They’re calling him a cheapskate.
As a result of refusing to pay for seat selection on a flight, a father of two was forced to sit separately from his tots — and people are taking the airline’s side.
Cory Watilo took to X (formerly Twitter) to share his rather frustrating experience recently flying Southwest Airlines with his family.
Alongside a screenshot of selecting from the drop-down menu on the airlines’ site that he was flying with little ones, the father of two wrote, “my wife and two kids (5 and 2) are flying @SouthwestAir today. and because i refuse to pay for seats, their seats were auto assigned. My 2 year old in his own row without his mom or sister. i sorta figured when the websites breaks out age 0-4, they’d factor this in but nah…”

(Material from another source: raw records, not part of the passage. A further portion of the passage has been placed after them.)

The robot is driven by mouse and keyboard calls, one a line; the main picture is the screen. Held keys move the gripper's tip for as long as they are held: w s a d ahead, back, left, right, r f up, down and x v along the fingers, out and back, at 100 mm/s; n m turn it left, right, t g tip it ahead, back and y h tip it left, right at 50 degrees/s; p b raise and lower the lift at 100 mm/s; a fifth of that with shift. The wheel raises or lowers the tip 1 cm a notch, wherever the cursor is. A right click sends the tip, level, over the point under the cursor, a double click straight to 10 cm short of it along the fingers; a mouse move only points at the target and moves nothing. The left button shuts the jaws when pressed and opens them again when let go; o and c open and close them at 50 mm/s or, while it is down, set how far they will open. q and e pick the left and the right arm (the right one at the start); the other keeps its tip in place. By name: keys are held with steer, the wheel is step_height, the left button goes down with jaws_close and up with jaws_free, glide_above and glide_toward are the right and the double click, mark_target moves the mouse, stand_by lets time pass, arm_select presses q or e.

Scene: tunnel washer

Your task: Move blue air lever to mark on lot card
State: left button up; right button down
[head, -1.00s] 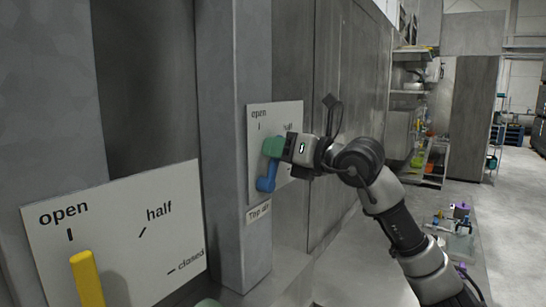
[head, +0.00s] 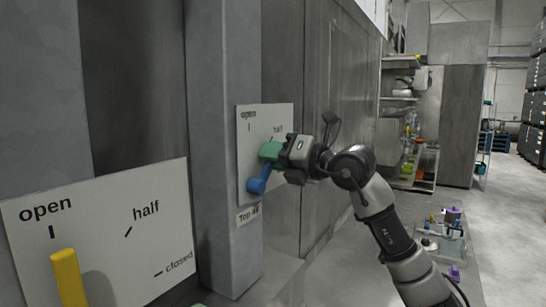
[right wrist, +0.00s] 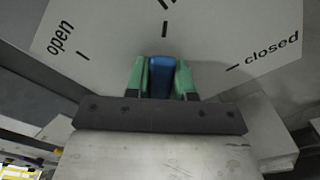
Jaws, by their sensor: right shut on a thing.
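The blue air lever (head: 259,181) is on a white plate (head: 246,150) on the grey post, above a small "Top air" label. It slants up and right from its lower end. My right gripper (head: 271,152), with green fingers, is shut on its upper part. In the right wrist view the lever (right wrist: 161,78) sits between both fingers (right wrist: 161,82), roughly in line with the middle mark (right wrist: 164,29). The "open" mark lies to its left and "closed" to its right. I cannot make out a lot card. My left gripper is not in view.
A nearer white plate (head: 100,225) with open, half and closed marks carries a yellow lever (head: 68,278) at the left. A tray of small items (head: 443,235) stands at the lower right. Shelves (head: 405,130) stand farther back, with open floor at right.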

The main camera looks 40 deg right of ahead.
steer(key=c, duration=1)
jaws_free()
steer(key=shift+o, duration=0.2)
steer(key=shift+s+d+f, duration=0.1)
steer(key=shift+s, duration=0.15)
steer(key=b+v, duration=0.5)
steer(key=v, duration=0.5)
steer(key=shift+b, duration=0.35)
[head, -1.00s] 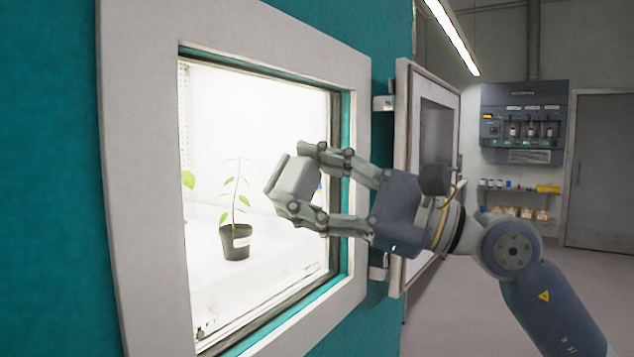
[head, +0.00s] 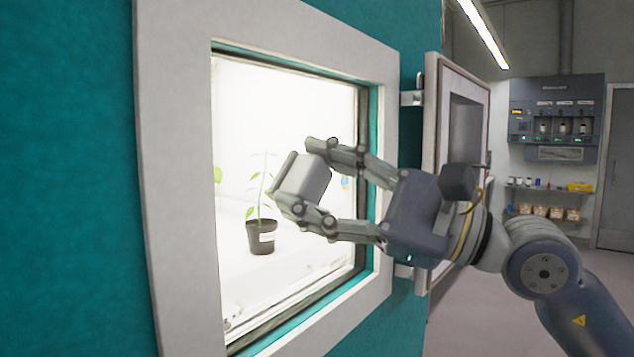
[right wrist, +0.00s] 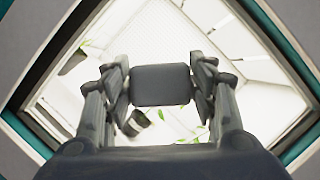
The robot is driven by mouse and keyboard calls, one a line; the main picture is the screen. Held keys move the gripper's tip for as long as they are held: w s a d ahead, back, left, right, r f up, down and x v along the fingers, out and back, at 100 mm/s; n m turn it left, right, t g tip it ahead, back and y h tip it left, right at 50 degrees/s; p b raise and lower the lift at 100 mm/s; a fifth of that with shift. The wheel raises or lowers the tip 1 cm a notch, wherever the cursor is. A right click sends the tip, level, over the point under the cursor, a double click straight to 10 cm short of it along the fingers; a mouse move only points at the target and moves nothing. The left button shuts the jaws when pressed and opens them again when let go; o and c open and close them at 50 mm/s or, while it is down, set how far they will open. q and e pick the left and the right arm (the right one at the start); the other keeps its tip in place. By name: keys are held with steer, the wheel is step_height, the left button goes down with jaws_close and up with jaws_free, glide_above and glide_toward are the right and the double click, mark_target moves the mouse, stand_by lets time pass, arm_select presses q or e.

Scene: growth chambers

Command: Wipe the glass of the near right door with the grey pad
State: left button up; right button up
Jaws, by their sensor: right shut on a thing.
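My right gripper (head: 318,186) is shut on the grey pad (head: 303,178), a block held between its two fingers. In the right wrist view the pad (right wrist: 160,85) sits between the fingertips, in front of a bright window. The window glass (head: 235,120) is set in a wide pale frame (head: 175,180) on a teal wall. The pad is in front of the glass; I cannot tell whether it touches. A second door (head: 433,130) with a pale frame stands out from the wall at the right, open, behind my right gripper. My left gripper is not in view.
Behind the glass stands a dark pot (head: 261,236) with a green seedling. A dosing unit (head: 556,118) hangs on the far wall above a shelf (head: 550,190) with small items. A grey door (head: 618,160) is at the far right. The floor there is clear.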

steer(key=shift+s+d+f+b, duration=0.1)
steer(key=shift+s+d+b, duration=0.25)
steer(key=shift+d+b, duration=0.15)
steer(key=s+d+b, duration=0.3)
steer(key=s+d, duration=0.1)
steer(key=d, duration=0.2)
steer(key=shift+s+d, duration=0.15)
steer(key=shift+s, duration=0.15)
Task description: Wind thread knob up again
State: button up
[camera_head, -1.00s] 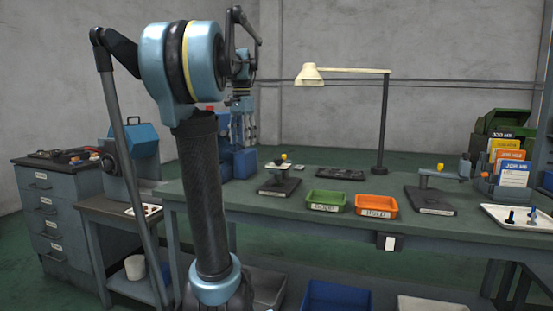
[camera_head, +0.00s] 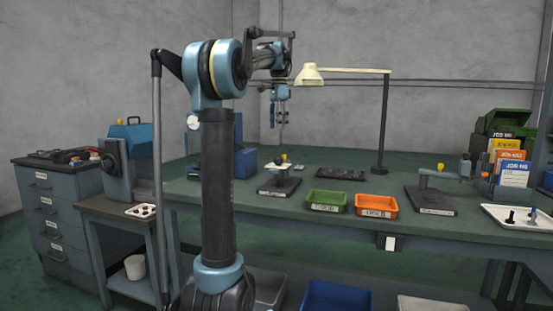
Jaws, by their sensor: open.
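Several yellow knobs show, and I cannot tell which is the thread knob. One small yellow knob (camera_head: 284,157) tops the dark bench fixture (camera_head: 280,187) left of the green bin. Another yellow knob (camera_head: 440,167) is on the right-hand fixture (camera_head: 430,203), beyond the orange bin. A third yellow-orange knob (camera_head: 120,122) is by the blue machine at the left. My gripper (camera_head: 279,122) hangs open and empty, fingers down, in the picture above the middle fixture's knob and apart from it. Fixture labels are too small to read.
The green bin (camera_head: 326,200) and orange bin (camera_head: 376,206) stand at the bench's front edge. A lamp (camera_head: 383,125) rises behind them. A white tray (camera_head: 515,218) with small parts lies at the right. Blue blocks (camera_head: 243,157) stand behind my arm.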

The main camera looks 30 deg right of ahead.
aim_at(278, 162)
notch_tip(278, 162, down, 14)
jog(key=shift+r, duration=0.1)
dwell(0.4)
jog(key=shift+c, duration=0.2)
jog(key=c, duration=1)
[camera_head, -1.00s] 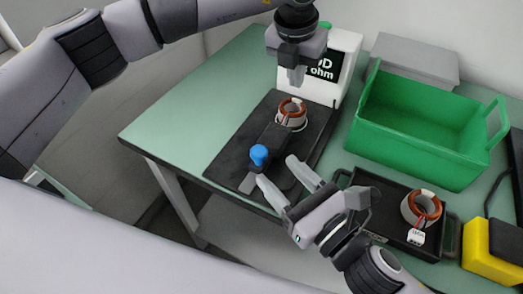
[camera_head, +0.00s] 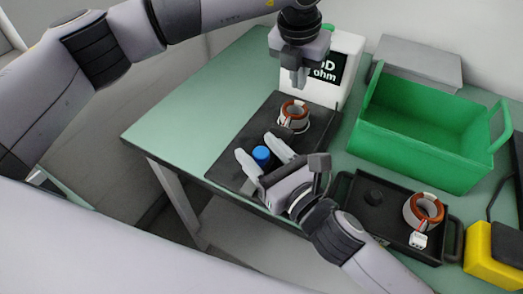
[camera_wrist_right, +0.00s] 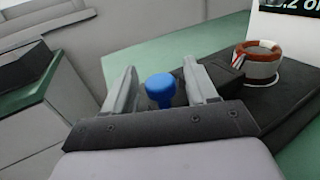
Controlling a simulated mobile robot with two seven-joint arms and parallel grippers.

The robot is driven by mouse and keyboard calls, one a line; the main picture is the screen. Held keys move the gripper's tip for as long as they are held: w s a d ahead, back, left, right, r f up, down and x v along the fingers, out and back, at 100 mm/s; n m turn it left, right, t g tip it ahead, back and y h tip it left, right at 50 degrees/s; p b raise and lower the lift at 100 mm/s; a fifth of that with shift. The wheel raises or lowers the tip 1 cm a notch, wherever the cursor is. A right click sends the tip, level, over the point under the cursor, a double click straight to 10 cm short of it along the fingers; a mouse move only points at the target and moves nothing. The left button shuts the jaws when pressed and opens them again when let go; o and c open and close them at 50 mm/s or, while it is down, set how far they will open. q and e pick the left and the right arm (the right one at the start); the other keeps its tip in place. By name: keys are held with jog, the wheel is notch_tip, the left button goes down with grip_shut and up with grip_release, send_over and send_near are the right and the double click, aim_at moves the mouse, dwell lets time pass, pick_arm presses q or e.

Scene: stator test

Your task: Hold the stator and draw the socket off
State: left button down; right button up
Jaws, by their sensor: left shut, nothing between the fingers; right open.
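A stator (camera_head: 294,113), a copper-wound ring with a white band, stands on the black fixture (camera_head: 238,150); it also shows in the right wrist view (camera_wrist_right: 260,62). My left gripper (camera_head: 299,84) is shut and empty above it, apart from it. A blue knob (camera_head: 261,155) stands on the fixture's near part; I cannot tell whether it belongs to the socket. My right gripper (camera_head: 256,146) is open, with its fingers either side of the knob. In the right wrist view the knob (camera_wrist_right: 161,90) sits between the fingers, with gaps showing. The socket is not clearly discernible.
A second stator (camera_head: 424,209) with a white connector (camera_head: 418,240) is in the black tray (camera_head: 372,222). A green bin (camera_head: 420,150), a white meter box (camera_head: 313,88), a grey box (camera_head: 420,60) and a yellow-black device (camera_head: 492,245) stand around. The table's left part (camera_head: 190,115) is clear.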

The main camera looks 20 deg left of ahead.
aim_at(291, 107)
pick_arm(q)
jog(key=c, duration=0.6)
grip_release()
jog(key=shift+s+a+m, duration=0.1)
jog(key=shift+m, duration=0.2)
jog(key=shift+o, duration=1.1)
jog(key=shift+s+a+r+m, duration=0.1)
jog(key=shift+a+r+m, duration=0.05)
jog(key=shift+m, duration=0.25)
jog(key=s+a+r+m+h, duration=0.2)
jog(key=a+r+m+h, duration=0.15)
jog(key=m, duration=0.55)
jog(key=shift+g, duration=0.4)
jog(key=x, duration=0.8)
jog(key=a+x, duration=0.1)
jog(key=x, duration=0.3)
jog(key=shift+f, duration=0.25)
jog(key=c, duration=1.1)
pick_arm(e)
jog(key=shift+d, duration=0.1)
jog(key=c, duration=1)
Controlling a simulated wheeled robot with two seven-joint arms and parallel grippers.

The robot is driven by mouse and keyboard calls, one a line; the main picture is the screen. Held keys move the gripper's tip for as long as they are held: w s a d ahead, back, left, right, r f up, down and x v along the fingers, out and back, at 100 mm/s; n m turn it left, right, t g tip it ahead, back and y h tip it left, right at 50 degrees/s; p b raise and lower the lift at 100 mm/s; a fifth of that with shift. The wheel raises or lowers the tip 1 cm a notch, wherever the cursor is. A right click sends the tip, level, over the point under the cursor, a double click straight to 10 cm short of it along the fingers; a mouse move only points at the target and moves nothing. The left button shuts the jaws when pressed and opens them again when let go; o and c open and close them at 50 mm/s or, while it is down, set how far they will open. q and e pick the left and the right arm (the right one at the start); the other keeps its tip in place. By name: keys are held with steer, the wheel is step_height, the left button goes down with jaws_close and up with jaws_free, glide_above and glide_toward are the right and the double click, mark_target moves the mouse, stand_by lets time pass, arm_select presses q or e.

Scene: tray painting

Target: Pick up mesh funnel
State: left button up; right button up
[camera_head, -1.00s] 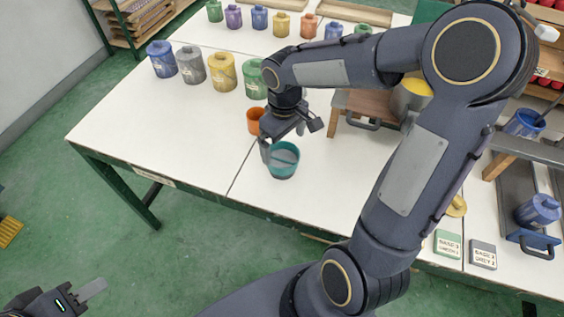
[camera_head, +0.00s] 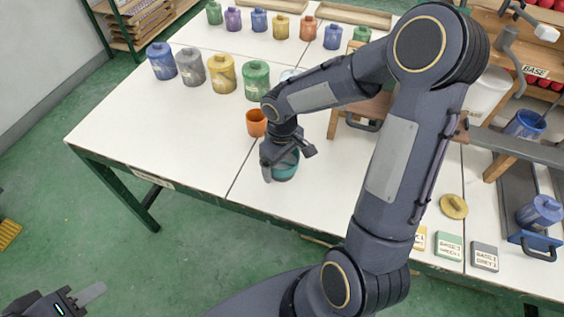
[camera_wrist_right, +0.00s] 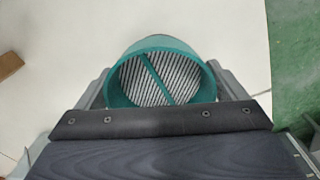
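The mesh funnel is a teal round cup (camera_head: 284,172) with a grey striped mesh and a teal crossbar inside. It stands near the front edge of the white table and fills the middle of the right wrist view (camera_wrist_right: 160,80). My right gripper (camera_head: 286,160) is down at the funnel, with one finger on each side of it. The fingers look open around it; I cannot tell whether they touch its wall. The gripper hides part of the funnel in the head view. My left gripper (camera_head: 88,297) is at the lower left, off the table, only partly in frame.
An orange cup (camera_head: 256,122) stands just behind the funnel. Large blue, grey, yellow and green pots (camera_head: 222,73) line the table behind. A wooden stand (camera_head: 345,110) is to the right. The table's left front is clear.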

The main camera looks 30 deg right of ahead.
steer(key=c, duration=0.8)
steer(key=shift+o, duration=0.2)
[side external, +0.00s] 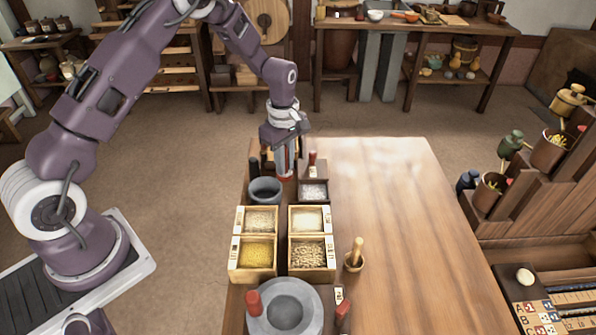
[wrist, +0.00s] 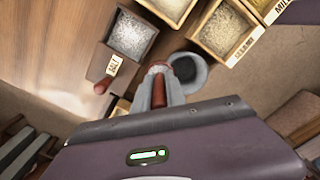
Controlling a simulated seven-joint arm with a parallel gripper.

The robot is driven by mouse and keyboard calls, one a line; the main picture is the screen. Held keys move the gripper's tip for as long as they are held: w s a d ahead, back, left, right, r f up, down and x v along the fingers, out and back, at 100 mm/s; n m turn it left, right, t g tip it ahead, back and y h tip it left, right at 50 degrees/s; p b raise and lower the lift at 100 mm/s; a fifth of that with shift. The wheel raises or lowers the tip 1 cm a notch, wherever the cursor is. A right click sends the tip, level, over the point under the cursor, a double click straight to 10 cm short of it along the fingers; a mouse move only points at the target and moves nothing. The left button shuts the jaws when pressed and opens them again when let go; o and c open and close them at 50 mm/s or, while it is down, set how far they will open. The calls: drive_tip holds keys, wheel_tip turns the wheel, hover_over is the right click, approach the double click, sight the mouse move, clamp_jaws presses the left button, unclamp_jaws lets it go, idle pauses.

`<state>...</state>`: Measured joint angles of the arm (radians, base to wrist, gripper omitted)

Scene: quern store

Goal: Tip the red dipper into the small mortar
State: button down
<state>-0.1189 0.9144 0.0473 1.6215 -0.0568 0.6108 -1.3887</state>
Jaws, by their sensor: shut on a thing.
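My gripper (side external: 287,172) is shut on the red dipper (side external: 286,178), pointing down over the far left of the table. In the wrist view the dipper (wrist: 158,82) shows red-brown between the two grey fingers, with a pale, whitish patch at its end. I cannot tell what the patch is. The small mortar (side external: 265,190), a dark grey round bowl, stands just left of and nearer than the dipper in the side view. In the wrist view the mortar (wrist: 187,72) is right of the dipper, partly hidden by my gripper; its inside looks dark.
A dark box of white grains (side external: 313,190), labelled salt, stands beside the mortar. Several wooden grain boxes (side external: 256,253) sit nearer, then a large grey stone quern (side external: 283,312). Another red handle (side external: 312,158) stands upright behind the salt. The table's right side (side external: 400,220) is clear.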

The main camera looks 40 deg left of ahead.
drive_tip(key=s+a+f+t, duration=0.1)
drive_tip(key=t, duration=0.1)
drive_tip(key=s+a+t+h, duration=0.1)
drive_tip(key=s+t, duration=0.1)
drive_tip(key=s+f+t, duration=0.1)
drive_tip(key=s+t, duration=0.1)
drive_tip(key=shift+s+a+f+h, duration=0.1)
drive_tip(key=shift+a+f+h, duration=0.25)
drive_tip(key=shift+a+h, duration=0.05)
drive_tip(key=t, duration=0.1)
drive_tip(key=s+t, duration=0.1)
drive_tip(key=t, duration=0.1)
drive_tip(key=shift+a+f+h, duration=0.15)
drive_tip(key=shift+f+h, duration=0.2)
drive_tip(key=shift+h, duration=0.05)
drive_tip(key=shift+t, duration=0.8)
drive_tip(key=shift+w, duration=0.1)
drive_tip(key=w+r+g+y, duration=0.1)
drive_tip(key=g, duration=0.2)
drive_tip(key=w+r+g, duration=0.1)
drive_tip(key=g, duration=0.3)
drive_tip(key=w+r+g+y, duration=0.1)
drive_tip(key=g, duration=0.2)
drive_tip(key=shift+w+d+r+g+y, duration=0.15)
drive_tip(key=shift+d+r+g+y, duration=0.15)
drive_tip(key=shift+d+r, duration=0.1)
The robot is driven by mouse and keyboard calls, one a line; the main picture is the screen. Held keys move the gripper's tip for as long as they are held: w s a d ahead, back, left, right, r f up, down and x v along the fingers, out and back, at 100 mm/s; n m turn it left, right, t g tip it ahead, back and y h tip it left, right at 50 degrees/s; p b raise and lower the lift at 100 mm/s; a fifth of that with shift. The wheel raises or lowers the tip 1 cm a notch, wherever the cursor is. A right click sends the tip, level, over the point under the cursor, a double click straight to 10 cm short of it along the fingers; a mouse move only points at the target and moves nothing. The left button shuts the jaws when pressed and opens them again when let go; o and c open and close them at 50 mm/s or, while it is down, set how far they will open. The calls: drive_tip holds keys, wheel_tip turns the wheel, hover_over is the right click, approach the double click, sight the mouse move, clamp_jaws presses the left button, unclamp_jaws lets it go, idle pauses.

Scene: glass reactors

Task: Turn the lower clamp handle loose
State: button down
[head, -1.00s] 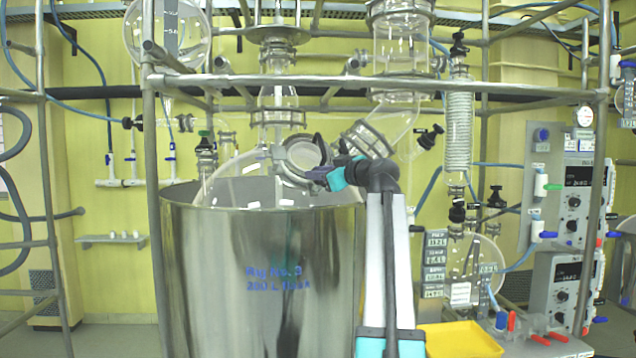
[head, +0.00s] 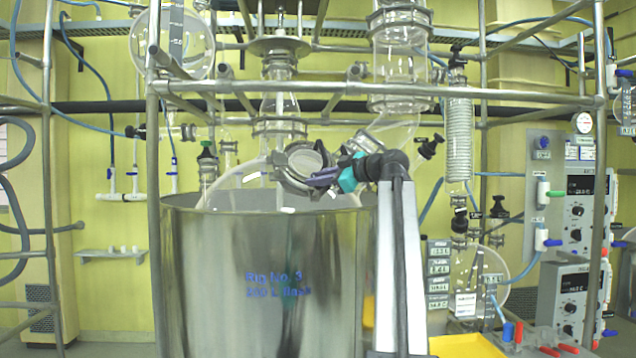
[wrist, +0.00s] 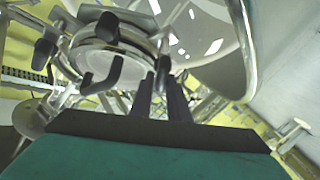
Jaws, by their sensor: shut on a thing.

Watilo’s assumption wasn’t wrong. If a flyer doesn’t pay for seat selection, their seat will be auto-assigned, and technically, airlines aren’t required to seat families together on a flight.
However, the Department of Transportation encourages airlines to at least ensure young flyers are seated with an accompanying adult, which clearly Southwest failed to do here.
So you can’t blame this annoyed father for feeling a certain way. However, his little rant of a post caused quite the stir online, garnering over 2 million views and a lot of mixed reactions.
“If you’re so cheap that you refuse to not pay for seat selection then why didn’t you put the 2 year old as a lap child?” one person snarkily asked.
Someone else chimed, blaming Watilo: “Not true. Unless you put their ages wrong. Just did a flight Saturday and they automatically assigned us seats together. Do you need me to do a tutorial for you. To disprove this?”
“Come on bro. I hate this SW BS as much as anyone out there. I can literally fly FREE with them and still pay now for other airlines… But this is a bit on you my man. You want your family to sit together ya gotta buy the seats,” quipped someone else.
“Bro, pay the money for your family to be together this isn’t difficult – penny pinch elsewhere,” another comment read.
Some, not many, came to Watilo’s defense: “The comments on this post are surprising. Your point is that their booking systems shouldn’t allow the child to be located away from the parents and at least be in the same row, but everyone’s saying it’s your fault.”
“…People are more focused on the dad as to why he didn’t pay rather than the greedy multi billion cooperation which is separating a family traveling together unless they pay up,” read another comment.
Despite the heated online debate Watilo’s post caused, the good news is that a kind flyer ended up switching seats with his wife, so none of their little ones were sitting alone.